Critics of Gov. Bill Haslam’s efforts to privatize most state building management services say the administration should complete a promised independent accounting review of claimed cost savings before engaging with potential bidders in an experimental process for developing government contracts, reports the Times-Free Press.
Instead, beginning Monday, the Republican administration is doing both at the same time. Democratic lawmakers and a higher education union official say that’s putting the proverbial cart before the horse.
“We’re still waiting on a promised ‘audit’ from the governor’s office that will prove that the claims they’re making about savings could happen and [which] are not already being done efficiently and effectively by folks in-house who are public workers,” Thomas Walker, a coordinator with the United Campus Workers union, said last week during a conference call with equally critical Democratic legislators.
The administration’s Office of Customer Focused Government claims the state can save $36 million a year by outsourcing 90 percent of building management in general state government and higher education.
The state’s real estate portfolio comprises more than 7,500 structures totaling 94 million square feet. Cleaning, repairing and operating them costs an estimated $550 million a year.
…While critics question why the KraftCPAs review and negotiations are occurring simultaneously, Michelle Martin, spokeswoman for the Office of Customer Focused Government, said officials are simply “gathering information through a multi-step, procurement process.”
Participants include representatives from the University of Tennessee, Tennessee Board of Regents, legislative and “general government leadership,” Martin said.
UT and Board of Regents officials are skeptical that contractors can operate more efficiently than they do already and have questioned some of the administration’s figures, including energy cost savings.

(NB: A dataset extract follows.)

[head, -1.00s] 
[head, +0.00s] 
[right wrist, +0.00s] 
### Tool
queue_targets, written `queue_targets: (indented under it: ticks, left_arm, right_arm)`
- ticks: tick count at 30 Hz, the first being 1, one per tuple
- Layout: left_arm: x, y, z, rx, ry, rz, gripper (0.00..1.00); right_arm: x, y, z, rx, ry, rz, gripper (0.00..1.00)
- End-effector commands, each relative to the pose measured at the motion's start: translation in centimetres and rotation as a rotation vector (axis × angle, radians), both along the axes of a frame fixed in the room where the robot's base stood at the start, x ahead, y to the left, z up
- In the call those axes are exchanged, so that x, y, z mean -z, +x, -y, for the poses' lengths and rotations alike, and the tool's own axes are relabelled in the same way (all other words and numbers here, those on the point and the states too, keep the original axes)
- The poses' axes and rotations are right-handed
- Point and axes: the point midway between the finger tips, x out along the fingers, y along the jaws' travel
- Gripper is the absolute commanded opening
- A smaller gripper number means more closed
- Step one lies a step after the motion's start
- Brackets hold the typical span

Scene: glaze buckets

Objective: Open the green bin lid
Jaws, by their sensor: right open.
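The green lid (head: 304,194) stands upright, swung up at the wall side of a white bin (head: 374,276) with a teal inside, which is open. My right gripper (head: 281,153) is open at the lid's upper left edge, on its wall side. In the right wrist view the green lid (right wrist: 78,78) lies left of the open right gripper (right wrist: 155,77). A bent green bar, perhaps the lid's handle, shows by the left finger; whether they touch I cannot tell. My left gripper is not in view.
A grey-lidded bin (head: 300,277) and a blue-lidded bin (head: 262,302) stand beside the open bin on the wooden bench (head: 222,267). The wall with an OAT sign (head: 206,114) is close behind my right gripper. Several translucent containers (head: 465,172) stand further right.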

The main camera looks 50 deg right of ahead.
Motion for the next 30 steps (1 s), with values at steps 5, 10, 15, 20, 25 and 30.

Regarding the simultaneous processes of the independent review and discussions with qualified companies on how to fashion the privatization contract, Martin emphasized that “conducting information gathering activities concurrently does not mean a decision has been made nor does it obligate the state to pursue a final arrangement.
“It simply allows the state to continue to gather critical data needed to make informed decisions as good stewards of taxpayer resources,” she added.